Considering it was such a warm Sunday, there was a reasonable attendance to see The Courier which starred Dominic Cummerbund as the British spy Greville Wynne. It was mainly about his relationship (professional and not sexual) with a Russian spy who was passing on information to the British and American authorities.
I thought it was an excellent film full of suspense. There's Media coverage at the end of the real Wynne being interviewed after his release and Cumberbatch was the spitting image. I think it's amazing how films portraying real life people manage to make the actors look exactly like them.
Anyway it was an interesting afternoon for a number of reasons. Firstly the film was good and enhanced my knowledge of the cold war and the Cuban missile crisis. Secondly there was a short film entitled "Living with the Car" which discussed how congested our roads were becoming and how something had to be done so that people and vehicles could live side by side harmoniously (yeah right).
The only problem was this film was from the 1960s and was looking to the 1980s and further forward to the turn of the century. It had high hopes of people being separated from traffic by various tiers with walkers on one tier and vehicles on another. It all sounded good but virtually none of it has come to pass.
The film highlighted the traffic problems in Norwich.
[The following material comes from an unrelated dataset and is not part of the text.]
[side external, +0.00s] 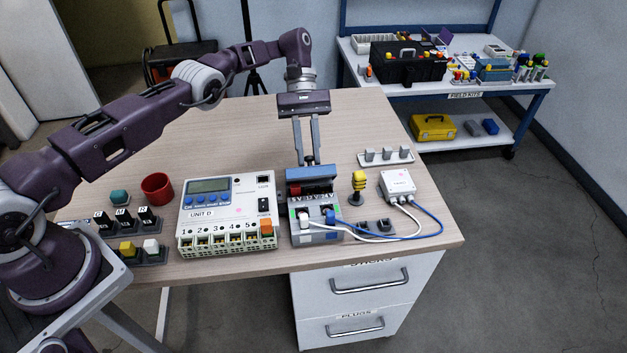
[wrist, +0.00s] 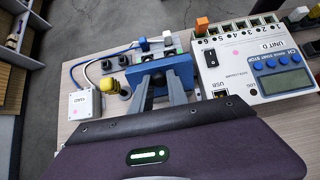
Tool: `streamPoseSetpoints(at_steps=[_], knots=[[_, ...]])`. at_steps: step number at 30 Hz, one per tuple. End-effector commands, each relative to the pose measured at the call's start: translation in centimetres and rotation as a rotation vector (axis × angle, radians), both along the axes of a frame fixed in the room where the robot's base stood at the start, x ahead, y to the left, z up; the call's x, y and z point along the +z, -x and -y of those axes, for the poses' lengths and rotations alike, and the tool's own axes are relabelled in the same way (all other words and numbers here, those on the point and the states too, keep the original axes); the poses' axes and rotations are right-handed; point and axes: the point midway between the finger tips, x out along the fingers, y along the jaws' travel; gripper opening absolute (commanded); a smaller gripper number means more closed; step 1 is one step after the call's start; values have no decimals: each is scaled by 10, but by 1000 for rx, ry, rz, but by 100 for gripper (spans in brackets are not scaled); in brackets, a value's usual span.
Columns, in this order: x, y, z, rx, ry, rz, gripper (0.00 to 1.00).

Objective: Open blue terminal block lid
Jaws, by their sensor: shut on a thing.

London and Liverpool - so there was local interest. It was one of over 500 short documentaries under the Look at Life series that ran from 1959 until 1969. A bit of research established that the Hethersett-shown film comes from November 1964. That means the baby in the pram featured in one of the shots is now 58 years of age and the youngsters safely having a race along a road that has no traffic are in their 60s.
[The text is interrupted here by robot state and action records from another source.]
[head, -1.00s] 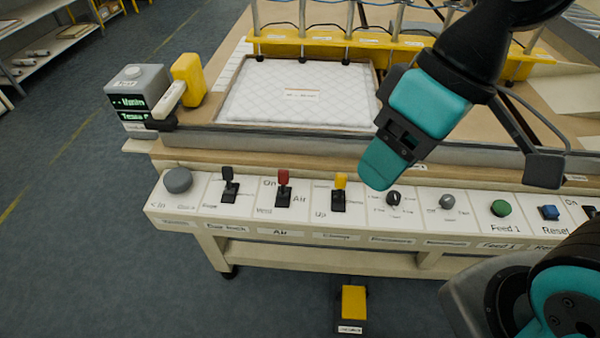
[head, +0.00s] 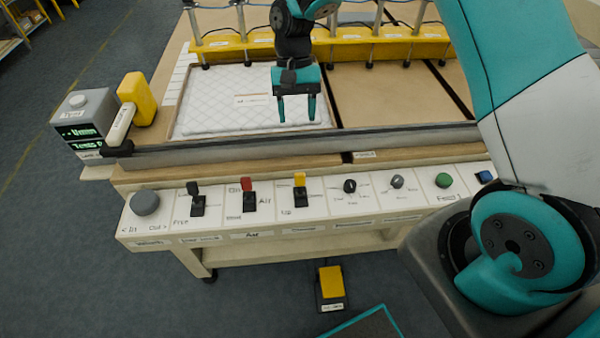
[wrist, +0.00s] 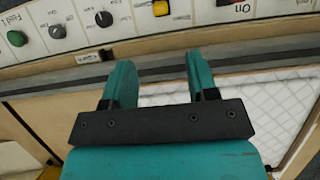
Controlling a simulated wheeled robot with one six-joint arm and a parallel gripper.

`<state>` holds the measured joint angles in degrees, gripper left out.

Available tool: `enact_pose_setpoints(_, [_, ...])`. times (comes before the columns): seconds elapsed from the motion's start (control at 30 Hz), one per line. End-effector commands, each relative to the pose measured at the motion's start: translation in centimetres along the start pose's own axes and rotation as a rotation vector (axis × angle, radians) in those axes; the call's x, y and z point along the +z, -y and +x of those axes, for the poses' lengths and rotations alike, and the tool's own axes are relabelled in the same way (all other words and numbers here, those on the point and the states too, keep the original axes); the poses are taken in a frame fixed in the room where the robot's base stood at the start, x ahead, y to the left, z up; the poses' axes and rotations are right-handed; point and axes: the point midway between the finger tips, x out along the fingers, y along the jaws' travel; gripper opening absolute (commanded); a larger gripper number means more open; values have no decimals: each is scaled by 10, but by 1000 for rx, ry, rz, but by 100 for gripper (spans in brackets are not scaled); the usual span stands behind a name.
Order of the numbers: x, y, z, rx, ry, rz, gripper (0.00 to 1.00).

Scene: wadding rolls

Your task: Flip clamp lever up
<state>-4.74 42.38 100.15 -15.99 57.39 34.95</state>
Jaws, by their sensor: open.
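The yellow-tipped lever (head: 299,182) stands on the white control panel, with "Up" printed at its lower left; the plate below it is too blurred to read surely. Its knob appears toward the far side of its black base. The yellow tip also shows at the top of the wrist view (wrist: 160,8). My gripper (head: 298,118) is open and empty, fingers pointing down, above the quilted white pad and behind the panel, apart from the lever. In the wrist view my two teal fingers (wrist: 159,75) are spread wide with nothing between them.
A red lever (head: 248,185) and a black lever (head: 196,190) stand left of the yellow one, knobs (head: 349,186) to its right. A grey rail (head: 240,153) runs between pad (head: 205,105) and panel. A yellow bar (head: 240,50) with posts crosses behind. A yellow pedal (head: 331,285) is on the floor.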

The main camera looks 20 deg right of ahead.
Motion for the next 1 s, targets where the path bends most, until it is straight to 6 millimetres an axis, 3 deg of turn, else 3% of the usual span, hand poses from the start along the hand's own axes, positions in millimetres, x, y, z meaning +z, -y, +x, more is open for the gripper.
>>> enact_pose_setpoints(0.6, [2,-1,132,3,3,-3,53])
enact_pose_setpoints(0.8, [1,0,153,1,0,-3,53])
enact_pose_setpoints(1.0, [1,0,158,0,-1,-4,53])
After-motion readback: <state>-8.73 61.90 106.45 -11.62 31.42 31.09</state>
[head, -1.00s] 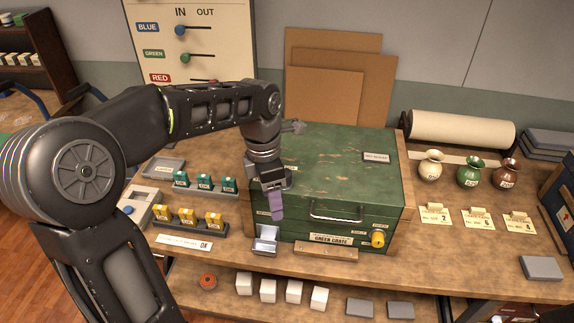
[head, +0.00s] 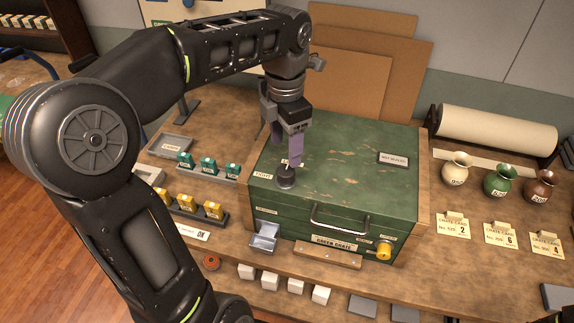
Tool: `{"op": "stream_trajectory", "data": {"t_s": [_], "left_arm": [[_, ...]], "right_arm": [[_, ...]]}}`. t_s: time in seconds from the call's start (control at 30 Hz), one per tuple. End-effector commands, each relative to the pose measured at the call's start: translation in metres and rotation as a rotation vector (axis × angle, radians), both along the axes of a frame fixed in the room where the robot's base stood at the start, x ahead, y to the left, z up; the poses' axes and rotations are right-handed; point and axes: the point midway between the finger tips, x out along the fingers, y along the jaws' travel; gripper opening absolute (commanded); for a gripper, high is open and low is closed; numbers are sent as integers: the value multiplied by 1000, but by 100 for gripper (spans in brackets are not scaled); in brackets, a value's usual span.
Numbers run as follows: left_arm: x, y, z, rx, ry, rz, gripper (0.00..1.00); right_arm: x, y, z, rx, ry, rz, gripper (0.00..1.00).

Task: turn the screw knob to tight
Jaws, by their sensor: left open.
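A green crate (head: 340,180) stands on the workbench. A dark round screw knob (head: 286,178) sits on its top near the front left corner, beside a label reading TIGHT (head: 263,176). My left gripper (head: 285,150) points down just above the knob, with its purple fingers apart. One fingertip appears close to the knob's top; I cannot tell whether it touches. Part of the lettering behind the knob is hidden by the finger. A yellow knob (head: 384,250) is on the crate's front right. My right gripper is not in view.
A metal handle (head: 340,222) and a small grey chute (head: 264,236) are on the crate's front. Teal and yellow boxes (head: 207,167) stand to its left. Vases (head: 455,168) and crate cards (head: 453,226) are to its right. Cardboard sheets lean behind.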

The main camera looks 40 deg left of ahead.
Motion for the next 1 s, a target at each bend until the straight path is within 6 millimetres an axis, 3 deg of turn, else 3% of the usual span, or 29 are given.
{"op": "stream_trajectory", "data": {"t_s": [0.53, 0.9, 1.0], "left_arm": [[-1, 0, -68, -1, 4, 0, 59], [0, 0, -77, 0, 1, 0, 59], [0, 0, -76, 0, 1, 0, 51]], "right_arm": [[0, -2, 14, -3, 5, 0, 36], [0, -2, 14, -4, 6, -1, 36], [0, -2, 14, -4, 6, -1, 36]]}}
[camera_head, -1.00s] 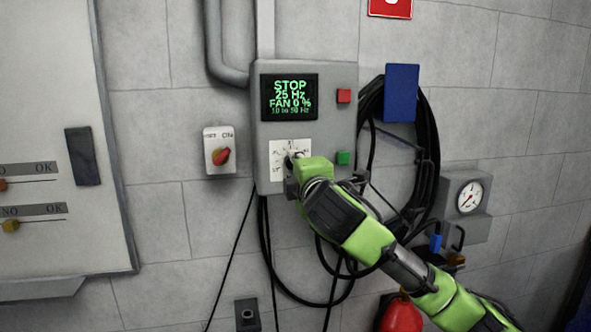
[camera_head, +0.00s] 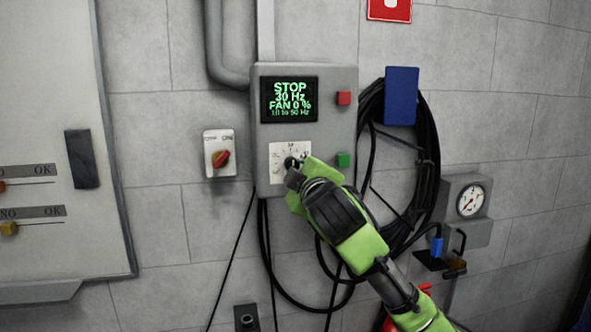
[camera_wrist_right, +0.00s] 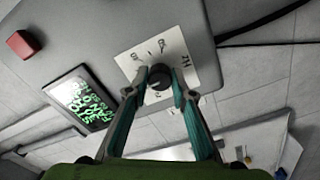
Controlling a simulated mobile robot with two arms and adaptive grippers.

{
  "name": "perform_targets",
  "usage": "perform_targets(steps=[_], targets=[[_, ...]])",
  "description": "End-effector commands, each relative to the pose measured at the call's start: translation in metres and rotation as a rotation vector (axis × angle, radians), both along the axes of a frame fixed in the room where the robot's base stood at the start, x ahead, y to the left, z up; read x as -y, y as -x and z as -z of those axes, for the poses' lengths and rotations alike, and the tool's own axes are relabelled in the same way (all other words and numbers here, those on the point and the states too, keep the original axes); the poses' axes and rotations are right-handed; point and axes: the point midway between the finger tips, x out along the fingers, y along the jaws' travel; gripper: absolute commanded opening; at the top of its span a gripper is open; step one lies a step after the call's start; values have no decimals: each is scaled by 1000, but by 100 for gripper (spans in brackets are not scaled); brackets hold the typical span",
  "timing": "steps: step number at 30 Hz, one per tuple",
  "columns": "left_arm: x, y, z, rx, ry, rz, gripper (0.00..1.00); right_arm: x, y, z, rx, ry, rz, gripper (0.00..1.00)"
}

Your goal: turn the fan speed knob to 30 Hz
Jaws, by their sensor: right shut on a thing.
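The fan speed knob (camera_wrist_right: 158,80) is a dark round knob on a white dial plate (camera_head: 278,152), which also shows in the right wrist view (camera_wrist_right: 130,62). My right gripper (camera_wrist_right: 159,77) has one finger on each side of the knob and is shut on it. In the head view the right gripper (camera_head: 294,170) covers part of the dial. The display (camera_head: 290,99) above the dial reads STOP, 30 Hz, FAN 0 % and 10 to 50 Hz. My left gripper is not in view.
The grey control box (camera_head: 330,125) carries a red button (camera_head: 344,98) and a green button (camera_head: 343,159). A rotary switch (camera_head: 220,157) is on the wall to its left. A coiled black cable (camera_head: 432,170) and a pressure gauge (camera_head: 470,200) are to the right.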

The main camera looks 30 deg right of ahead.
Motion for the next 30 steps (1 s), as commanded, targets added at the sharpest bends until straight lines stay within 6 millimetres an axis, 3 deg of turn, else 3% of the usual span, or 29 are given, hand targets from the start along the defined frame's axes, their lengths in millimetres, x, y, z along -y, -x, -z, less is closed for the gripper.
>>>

There's a load of these films available on You Tube. The other interesting thing was a survey that the Village Screen group has been asked to circulate. This was none of their doing and some of the questions were just plain ridiculous. One asked what the major earner of your household did for a living when you were 14. I have no idea what is behind this question. I have enough trouble remembering what it was like when I was 14 without answering questions on it.
Then there was a question about how valued I feel as a human being on a scale of one to 10, whether I have anyone to talk to if I'm feeling depressed, how stressed I felt yesterday on a scale of one to 10 and how happy I was yesterday on a scale (yes you've guessed it) of one to 10. There were other questions about why I was watching the film and was I there to be entertained and/or educated.
Strikes me that in our modern world you can't just do anything on a whim. There's always somebody trying to analyse every human movement and trying to work out why you are you.
Going back to the film. I couldn't make my mind up whether the theme music was modern or came from Shostakovich's Jazz suites. It was the former which left me ruminating on the fact it seemed to be a pale rip off of the Jazz suite number two which is one of my favourite pieces of music.